Critics think Greece is now so desperate for cash that it will promise anything to get the help it needs. But they're skeptical that Greece will actually follow through on its promises. So they're trying to get Greece to make commitments it can't wriggle out of later. For example, on Saturday, Germany circulated a proposal requiring Greece to put €50 billion in assets into a trust fund that would be used to pay off creditors. There have also been proposals to require the Greek parliament to implement its concessions in the next few days — before the next round of bailout money is delivered — and even to give the EU a greater role in day-to-day Greek policymaking.

3) Greece's biggest critics are Germany, the Nordic countries, and Baltic nations

This poll from YouGov gives a sense of how much voters' anti-Greece views have hardened in some European countries:

YouGov

The government of Finland has emerged as one of Greece's harshest critics, and it's not hard to see why. The country's voters are overwhelmingly opposed to giving Greece any more concessions.
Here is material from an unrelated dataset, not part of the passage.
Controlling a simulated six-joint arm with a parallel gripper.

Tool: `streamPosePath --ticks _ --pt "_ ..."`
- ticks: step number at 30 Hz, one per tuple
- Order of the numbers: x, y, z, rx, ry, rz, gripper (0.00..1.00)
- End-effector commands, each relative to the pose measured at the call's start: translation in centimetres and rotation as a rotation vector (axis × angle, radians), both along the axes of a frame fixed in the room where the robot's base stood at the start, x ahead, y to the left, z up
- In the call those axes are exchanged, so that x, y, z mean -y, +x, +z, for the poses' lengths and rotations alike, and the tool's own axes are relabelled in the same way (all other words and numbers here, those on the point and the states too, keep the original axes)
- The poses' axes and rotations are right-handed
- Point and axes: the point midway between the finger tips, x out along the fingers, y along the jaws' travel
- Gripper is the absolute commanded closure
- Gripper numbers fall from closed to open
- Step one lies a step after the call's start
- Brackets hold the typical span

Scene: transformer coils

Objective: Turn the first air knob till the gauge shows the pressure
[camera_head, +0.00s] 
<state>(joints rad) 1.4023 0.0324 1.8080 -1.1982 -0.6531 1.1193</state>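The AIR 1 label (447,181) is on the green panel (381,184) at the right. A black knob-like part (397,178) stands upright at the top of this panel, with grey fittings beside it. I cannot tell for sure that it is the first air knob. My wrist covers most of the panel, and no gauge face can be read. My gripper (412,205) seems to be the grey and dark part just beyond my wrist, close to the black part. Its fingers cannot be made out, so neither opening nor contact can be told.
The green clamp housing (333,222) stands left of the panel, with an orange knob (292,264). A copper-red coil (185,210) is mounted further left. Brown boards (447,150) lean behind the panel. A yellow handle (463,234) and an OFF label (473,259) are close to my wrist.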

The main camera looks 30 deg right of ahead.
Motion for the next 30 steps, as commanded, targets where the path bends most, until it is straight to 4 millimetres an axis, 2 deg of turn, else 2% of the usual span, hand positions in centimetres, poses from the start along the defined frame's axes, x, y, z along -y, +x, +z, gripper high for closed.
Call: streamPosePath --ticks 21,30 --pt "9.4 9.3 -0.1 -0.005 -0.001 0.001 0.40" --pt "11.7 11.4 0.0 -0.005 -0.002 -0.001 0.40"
Slovakia, Latvia, and Lithuania are also reported to be taking a hard line.

This could be a problem because the European Union has traditionally made big decisions by unanimous consensus. With voters in Finland and Denmark so vehemently opposed to compromise, it might be hard to get every European country on board with a Greek bailout proposal.

But Greece also has some powerful allies. Two of the eurozone's largest countries, France and Italy, have been pressing their European partners to compromise.

4) The last two weeks have damaged Greece's economy, requiring a bigger bailout

Beyond Nordic distrust of Greece, another factor that could prevent a deal is that Greece needs a bigger bailout now than it did when Tsipras announced the Greek referendum two weeks ago. That's because the past two weeks have done serious damage to the Greek economy. Depositors have been bleeding Greek banks of cash, and commerce in the country has been grinding to a halt. It will take additional cash to recapitalize the banks and repair the damage to the Greek government's finances.

Greece had previously sought a €53.5 billion bailout package, but an assessment by the International Monetary Fund, the European Central Bank, and the European Commission estimated that it will now take €74 billion to get Greece back on its feet.

And some European leaders believe that if Greece needs a bigger bailout than it was seeking a few weeks ago, then it's going to have to make more concessions in return.

5) European negotiators may not reach a decision today

All week, European leaders have warned that this weekend could be Greece's last chance to remain in the eurozone. The 28 members of the European Union were scheduled to hold a summit on Sunday that would provide an opportunity to ratify a deal with Greece — if an agreement could be reached in time.

But then this formal meeting was abruptly canceled, presumably because European leaders hadn't reached an agreement on the terms of a Greek bailout. Instead, European leaders will resume negotiating behind closed doors to try to hammer out a bailout deal.

6) A German proposal would have Greece leave the eurozone temporarily

With little progress in negotiations yesterday, German Finance Minister Wolfgang Schäuble circulated a proposal for Greece to leave the eurozone temporarily. Schäuble has said that Greece may need to write down some of its debts, and that this was illegal under the rules of the eurozone. So Greece could move to its own currency, renegotiate with its creditors, get its fiscal house in order, and then potentially be readmitted to the eurozone.

But there are a lot of unanswered questions about this option. The euro was supposed to be permanent, so European law doesn't have a procedure for countries to leave the common currency. And once Greece suffers through the turmoil that would be involved in leaving the euro, it's not obvious why they'd want to come back.


CORRECTION: I originally described Slovakia as a Baltic country.